Anti-austerity party agrees to have just one parliamentary group in Congress

Podemos’s number two official Íñigo Errejón (right).
Podemos’s number two official Íñigo Errejón (right).Ballesteros (EFE)

One of the biggest hurdles to a potential governing alliance between Spain’s Socialist Party (PSOE) and Podemos has been cleared.

The anti-austerity party and its three associates in Valencia, Galicia and Catalonia have finally agreed to integrate into a single parliamentary group, rather than seek four separate delegations.

Podemos’s regional partners had, until now, demanded a separate presence in Spain’s Congress, a petition that, if granted, would have meant greater subsidies and a bigger representation on house committees.

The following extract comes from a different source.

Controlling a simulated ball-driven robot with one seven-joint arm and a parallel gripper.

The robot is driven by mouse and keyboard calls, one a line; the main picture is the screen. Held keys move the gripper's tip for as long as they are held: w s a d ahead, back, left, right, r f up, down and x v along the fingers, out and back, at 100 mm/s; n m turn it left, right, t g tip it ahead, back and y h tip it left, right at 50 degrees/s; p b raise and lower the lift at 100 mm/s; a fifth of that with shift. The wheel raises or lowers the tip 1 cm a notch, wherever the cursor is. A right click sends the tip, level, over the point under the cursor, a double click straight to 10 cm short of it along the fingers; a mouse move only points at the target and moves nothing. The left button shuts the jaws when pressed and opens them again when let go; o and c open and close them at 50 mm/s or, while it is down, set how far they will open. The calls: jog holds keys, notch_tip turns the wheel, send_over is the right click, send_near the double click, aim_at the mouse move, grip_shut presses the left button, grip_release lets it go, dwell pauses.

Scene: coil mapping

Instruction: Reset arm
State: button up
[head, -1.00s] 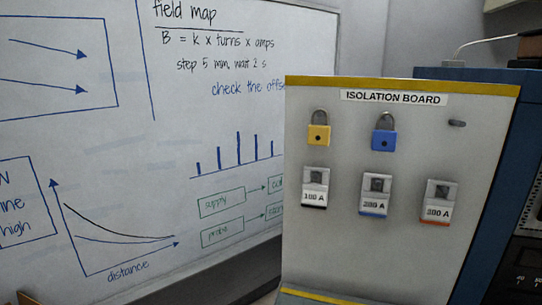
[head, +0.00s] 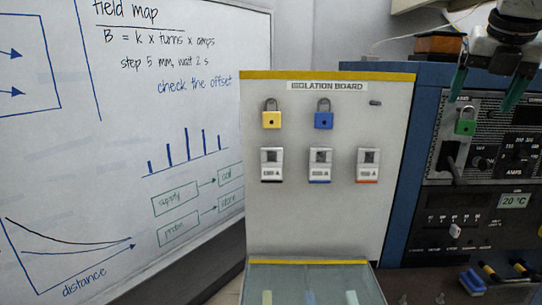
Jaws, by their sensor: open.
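My gripper (head: 481,101) shows at the upper right of the head view, with its two teal fingers spread apart and pointing down. Nothing is seen between the fingers. It is in front of the upper part of the blue-framed instrument rack (head: 397,215). A green padlock (head: 465,127) is on the rack's panel, just below the left fingertip in the picture. I cannot tell the depth between them.
The isolation board (head: 310,220) carries a yellow padlock (head: 271,120), a blue padlock (head: 323,120), a bare peg (head: 375,103) and three labelled switches. A whiteboard (head: 200,85) stands at left. A blue connector (head: 472,282) and cables lie at lower right.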

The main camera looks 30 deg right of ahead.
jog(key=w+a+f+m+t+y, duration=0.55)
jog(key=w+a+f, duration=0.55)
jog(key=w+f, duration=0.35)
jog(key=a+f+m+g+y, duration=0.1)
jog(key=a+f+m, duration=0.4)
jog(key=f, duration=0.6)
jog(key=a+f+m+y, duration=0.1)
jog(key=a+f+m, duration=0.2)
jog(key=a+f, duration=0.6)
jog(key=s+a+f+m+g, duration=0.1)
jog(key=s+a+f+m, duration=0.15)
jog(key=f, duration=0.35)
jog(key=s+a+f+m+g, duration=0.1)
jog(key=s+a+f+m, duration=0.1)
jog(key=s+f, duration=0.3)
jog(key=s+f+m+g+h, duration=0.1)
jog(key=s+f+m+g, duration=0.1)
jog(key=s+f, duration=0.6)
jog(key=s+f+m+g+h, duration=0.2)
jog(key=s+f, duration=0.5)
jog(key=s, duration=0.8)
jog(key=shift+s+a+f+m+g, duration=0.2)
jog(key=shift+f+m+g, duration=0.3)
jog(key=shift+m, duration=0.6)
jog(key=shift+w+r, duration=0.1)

Compromís, the Valencian party that ran in tandem with Podemos, decided to reject the deal and file a separate request for a group of its own

But other parties in the lower house rejected this demand, pointing to internal regulations that state that deputies cannot create separate groups if “at the time of the election, they belonged to political entities that did not compete against each other for votes.”

The deal came shortly before the deadline to file the petitions for congressional groups on Tuesday.

But four deputies for Compromís, the Valencian party that ran in tandem with Podemos at the December 20 election, decided to reject the deal and file a separate request for a group of its own.

This means that the Podemos group in Congress will have 65 representatives, rather than the 69 originally attributed to the anti-austerity party after the election.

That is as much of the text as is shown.